Каждый из этих текстов с их регулярностью и чуткостью к мгновенному мог бы быть написан когда угодно, - они - выход из XXI века в вечное время мифа, в то, что предшествует всякому времени и даёт ему основу. Сиюминутность и вечность сразу. Всё - иносказания того, для чего нет прямого имени (и для чего всё – имена), на что не взглянешь прямо (и которое видно – куда ни глянь).

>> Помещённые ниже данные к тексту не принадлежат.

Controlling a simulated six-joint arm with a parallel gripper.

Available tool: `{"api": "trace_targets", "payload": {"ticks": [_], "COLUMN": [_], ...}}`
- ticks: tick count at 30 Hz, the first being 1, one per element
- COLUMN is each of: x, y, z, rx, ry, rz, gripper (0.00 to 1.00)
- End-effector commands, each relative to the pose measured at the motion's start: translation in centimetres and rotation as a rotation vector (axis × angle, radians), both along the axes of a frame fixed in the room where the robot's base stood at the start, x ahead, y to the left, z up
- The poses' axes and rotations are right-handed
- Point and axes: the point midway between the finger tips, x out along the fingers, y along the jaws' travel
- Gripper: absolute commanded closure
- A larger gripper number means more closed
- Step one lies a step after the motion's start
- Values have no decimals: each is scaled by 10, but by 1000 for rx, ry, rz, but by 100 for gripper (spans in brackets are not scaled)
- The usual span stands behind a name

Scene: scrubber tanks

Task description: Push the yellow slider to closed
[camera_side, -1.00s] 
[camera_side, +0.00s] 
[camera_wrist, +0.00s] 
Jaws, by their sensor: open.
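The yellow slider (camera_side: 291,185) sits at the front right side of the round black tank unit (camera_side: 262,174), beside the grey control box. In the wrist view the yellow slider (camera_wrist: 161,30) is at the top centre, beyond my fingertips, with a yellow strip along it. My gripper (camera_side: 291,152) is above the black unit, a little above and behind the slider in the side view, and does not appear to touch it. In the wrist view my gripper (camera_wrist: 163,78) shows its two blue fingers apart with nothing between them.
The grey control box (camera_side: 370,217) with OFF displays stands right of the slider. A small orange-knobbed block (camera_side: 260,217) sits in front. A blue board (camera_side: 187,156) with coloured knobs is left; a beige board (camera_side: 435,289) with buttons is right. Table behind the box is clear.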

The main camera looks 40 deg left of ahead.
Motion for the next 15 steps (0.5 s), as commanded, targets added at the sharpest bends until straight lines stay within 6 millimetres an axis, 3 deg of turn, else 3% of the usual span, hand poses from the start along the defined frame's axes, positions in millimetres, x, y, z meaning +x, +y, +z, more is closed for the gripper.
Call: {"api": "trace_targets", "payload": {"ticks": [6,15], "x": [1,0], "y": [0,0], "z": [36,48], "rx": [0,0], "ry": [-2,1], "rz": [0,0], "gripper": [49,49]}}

Качалин создаёт собственную мифологию с её органикой и логикой, собственное повествование о происхождении и устройстве мира. Можно было бы сказать – мифологию «персональную», но это неточно: при всей своей индивидуальности она, парадоксальным образом, не слишком привязана к персоне автора в его эмпирических обстоятельствах (хотя отдельные подробности из этих обстоятельств заимствует). Из индивидуальности автора здесь растёт универсальность: он участвует в своём демиургическом действе не столько как личность с биографическими координатами, сколько как мирообразующий элемент, в активном взаимодействии с природными стихиями. Едва ли не прежде всего он участвует в этом собственным телом, из которого мир вырастает, в которое мир превращается, от которого он неотделим – и даже не слишком отличим. По крайней мере, граница между ними, едва обозначившись, - стремительно стирается.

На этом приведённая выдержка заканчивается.